Nous avons essayé de connaître les prix des bêtes et nous avons été fortement
surpris car, comparativement à la journée d'avant (jeudi), chaque mouton a
coûté entre 5.000 et 8.000 DA en plus. En effet, un bélier de taille moyenne
qui coûtait la veille entre 32.000 et 38.000 a été cédé à pas moins de 43.000
et jusqu'à 45.000, et encore avec un vendeur en face de vous qui vous fait
sentir qu'il a été magnanime avec vous. Pour ceux qui ne peuvent pas se payer
un mouton juste ce qu'il faut, il est proposé des agneaux à partir de 30.000
DA, rachitiques et tenant à peine sur leurs pattes. Mais ceux qui ont les
moyens n'ont pas lésiné sur la dépense et se sont offert des moutons entre 6 et
8 millions de centimes, de belles bêtes certes, mais les prix étaient vraiment
trop élevés. Pourtant, à voir le nombre de personnes qui avaient acheté des
moutons, on se demande si c'est vraiment trop cher ou bien est-ce juste une
impression. Bien entendu, les revendeurs ont eu la partie belle et c'est de
haut qu'ils toisent le pauvre acheteur qui compte et recompte les billets dans
sa poche, se demandant comment il pourrait bien acheter un beau spécimen avec
le peu d'argent qu'il avait. Il faut dire aussi que le nombre effarant
d'acheteurs a poussé les maquignons et autres revendeurs à demander des prix
astronomiques pour des moutons somme toute assez dans les normes et qui ne
devraient pas dépasser les 30.000 DA en d'autres circonstances. En outre, et
une fois le mouton acheté, il fallait l'emmener jusqu'à la voiture ou jusqu'à
la maison et là, des dizaines de jeunes se sont reconvertis, l'espace de
quelques jours, en transporteurs offrant leurs services à la criée. Il y en
avait qui avait ramené des charrettes, des brouettes, des remorques pour le
transport des moutons à des prix variant entre 100 et 200 DA selon la distance
à parcourir. Pour ceux qui veulent aller plus loin, il y a des dizaines
d'autres jeunes à bord de petits camions asiatiques, qui proposent le transport
de plusieurs moutons à la fois, pourvu que tous aillent dans la même direction.

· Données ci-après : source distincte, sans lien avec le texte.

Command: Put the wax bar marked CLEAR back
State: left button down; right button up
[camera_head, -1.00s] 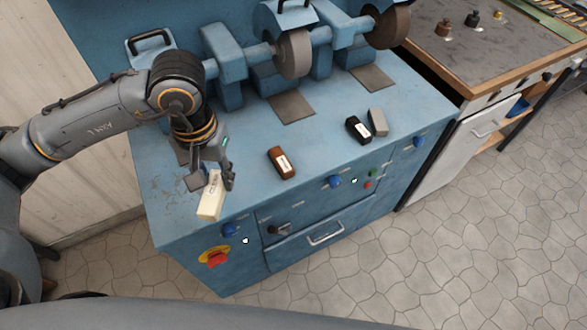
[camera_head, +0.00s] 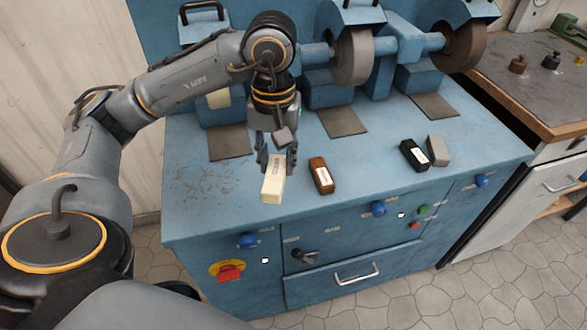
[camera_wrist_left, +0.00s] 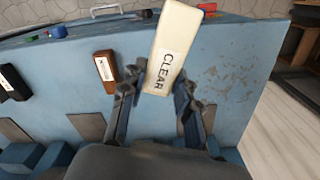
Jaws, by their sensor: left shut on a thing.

Ceci sans parler des enfants qui proposent des cordes à 20 DA le mètre ou de
petits tas de foin à 100 DA. Mais ceux qui font vraiment des affaires, ce sont
ceux qui ont investi les espaces autour des marchés et qui exigent le paiement
du ?parking', du gardiennage disent-ils, à 100 DA le véhicule, et gare à celui
qui ne veut pas payer. Beaucoup sont revenus bredouilles en décidant de revenir
le lendemain, peut-être que ?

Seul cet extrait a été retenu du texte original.